Our net worth is at 2.3 right now. My husband maxes out his 403(b), which, including maxing catch-up contributions and the employer match, added up to $30.5K last year. But it read as "noise" in the overall net worth. The additions we are making don't make a big difference when the market goes up, and they won't make a big difference when the market goes down.
So here's the thing.
Mathematically, if you believe this to be true (contributions basically noise, not much difference, just market movement is the main thing), and you're saving 50% or more, then you should ER! (Aside from the case where you love your job--in the scenario where you're working towards ER.)

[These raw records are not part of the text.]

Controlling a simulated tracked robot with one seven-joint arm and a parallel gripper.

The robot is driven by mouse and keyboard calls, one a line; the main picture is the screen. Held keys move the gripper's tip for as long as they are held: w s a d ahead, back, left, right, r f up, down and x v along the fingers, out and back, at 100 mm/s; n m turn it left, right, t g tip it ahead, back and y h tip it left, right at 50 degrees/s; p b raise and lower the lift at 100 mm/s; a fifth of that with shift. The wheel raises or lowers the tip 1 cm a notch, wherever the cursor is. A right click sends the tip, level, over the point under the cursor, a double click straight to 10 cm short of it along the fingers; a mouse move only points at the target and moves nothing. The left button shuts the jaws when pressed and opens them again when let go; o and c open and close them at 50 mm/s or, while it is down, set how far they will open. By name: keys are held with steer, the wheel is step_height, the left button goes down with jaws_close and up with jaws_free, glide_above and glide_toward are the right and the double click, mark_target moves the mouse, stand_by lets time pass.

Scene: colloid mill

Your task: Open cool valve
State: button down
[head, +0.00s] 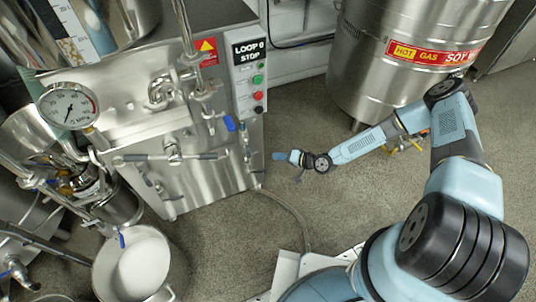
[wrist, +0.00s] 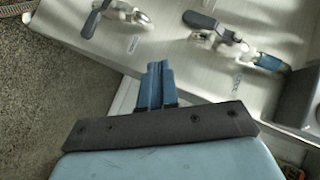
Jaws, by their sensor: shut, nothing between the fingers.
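My gripper (head: 280,156) is shut and empty in the head view, in the air to the right of the steel machine. In the wrist view its two blue fingers (wrist: 156,84) lie together and point at a steel panel (wrist: 160,45), apart from the valves. A valve with a dark lever (wrist: 97,18) is at the upper left of that panel. A second dark lever (wrist: 201,20) and a blue-handled fitting (wrist: 268,62) are at the upper right. A blue valve handle (head: 229,123) shows on the machine in the head view.
A control box (head: 249,75) with buttons is on the machine's right side. A large steel tank (head: 400,50) stands at the upper right. A pot (head: 140,265) is at the lower left. A hose (head: 290,208) crosses the floor. Clear floor lies between machine and tank.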

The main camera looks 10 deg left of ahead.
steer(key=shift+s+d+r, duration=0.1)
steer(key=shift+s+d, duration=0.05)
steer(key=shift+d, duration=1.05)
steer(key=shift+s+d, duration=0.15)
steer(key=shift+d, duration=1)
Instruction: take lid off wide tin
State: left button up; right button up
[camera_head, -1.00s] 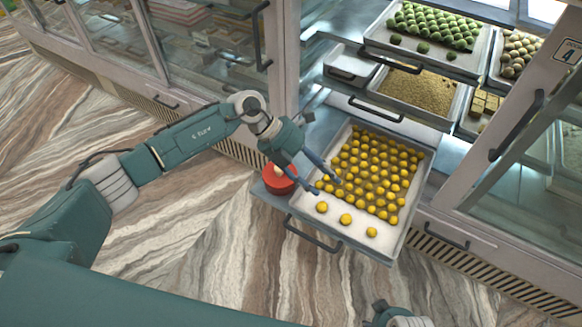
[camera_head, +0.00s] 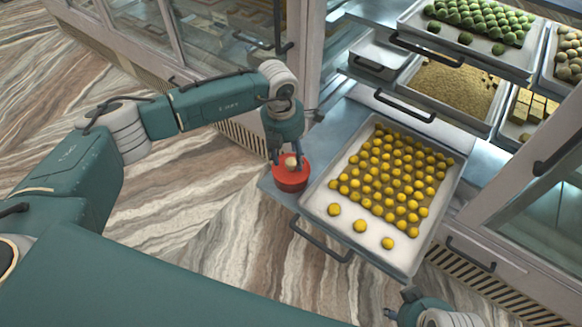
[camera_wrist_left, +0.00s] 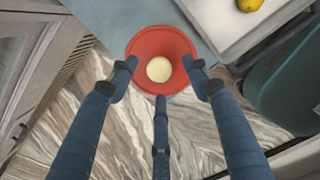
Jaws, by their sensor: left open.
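The wide tin (camera_head: 291,182) is red and round and stands upright at the left end of the pulled-out shelf, beside a tray of yellow sweets. Its red lid (camera_head: 287,166) with a pale round knob is on top. The left wrist view looks down on the lid (camera_wrist_left: 148,44) and the cream knob (camera_wrist_left: 159,69). My left gripper (camera_head: 287,160) is above the lid with its fingers pointing down. In the left wrist view its three fingers (camera_wrist_left: 160,80) are spread around the knob, apart from it. My right gripper (camera_head: 425,308) shows only partly at the bottom edge.
The tray of yellow sweets (camera_head: 350,237) is close on the tin's right, with a dark handle (camera_head: 322,243) in front. Trays with green balls (camera_head: 484,48) and crumbly sweets (camera_head: 405,82) are above. Open floor (camera_head: 220,230) lies to the left.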

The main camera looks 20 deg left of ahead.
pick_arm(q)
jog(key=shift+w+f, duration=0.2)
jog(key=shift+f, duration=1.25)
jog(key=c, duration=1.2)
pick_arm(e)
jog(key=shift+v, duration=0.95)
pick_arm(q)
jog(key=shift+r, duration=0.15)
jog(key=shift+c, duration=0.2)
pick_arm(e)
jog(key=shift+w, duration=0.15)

Basically the logic is pretty simple:
1) If you're saving > 50%, your withdrawals (spending) is less than your contribution/savings (by definition of savings and spending).
2) If the amount you're saving is fluctuations/noise among market movements, withdrawing an even smaller amount would be even smaller noise.
3) Therefore you could ER, and the market will do its thing. There's no difference between adding a tiny bit of noise as a tiny boost, or an even smaller amount of noise as a tiny drag.
If you don't agree, then I'd posit there's something else wrong besides the logic--either you don't believe it's just noise (i.e. you think the drawdowns could be significant, in which case the contributions should count as "significant," since they're an even larger amount), or you have psychological hangups around ER'ing (or you aren't trying to ER, e.g. in the case you love your job).
But contributions shouldn't be "noise" until you're at the ER point, basically.
Simply put, most people are saving > 1 year of ER each working year (1 year @ 50% savings rate, 2 years @ 66%, 3 @ 75%, etc.). When you're saving some number > 1, and your overall stache is < 25x annual spend, it shouldn't be noise.
E.g. say your stache is 18x expenses, and you add 3x. That's 16% of your stache you add that year. Certainly not noise.
And this, since it's a percent, is irrelevant of stache size.
If you're at 2MM, but saving 300k/yr, that's not noise. If you're at 2MM but saving only 20k (and that's > 50%) that's noise, sure, but then you're well past FI (spending < 20k on a 2MM stache).
So I'd posit if contributions are noise, you can/should (if you don't like your job) ER.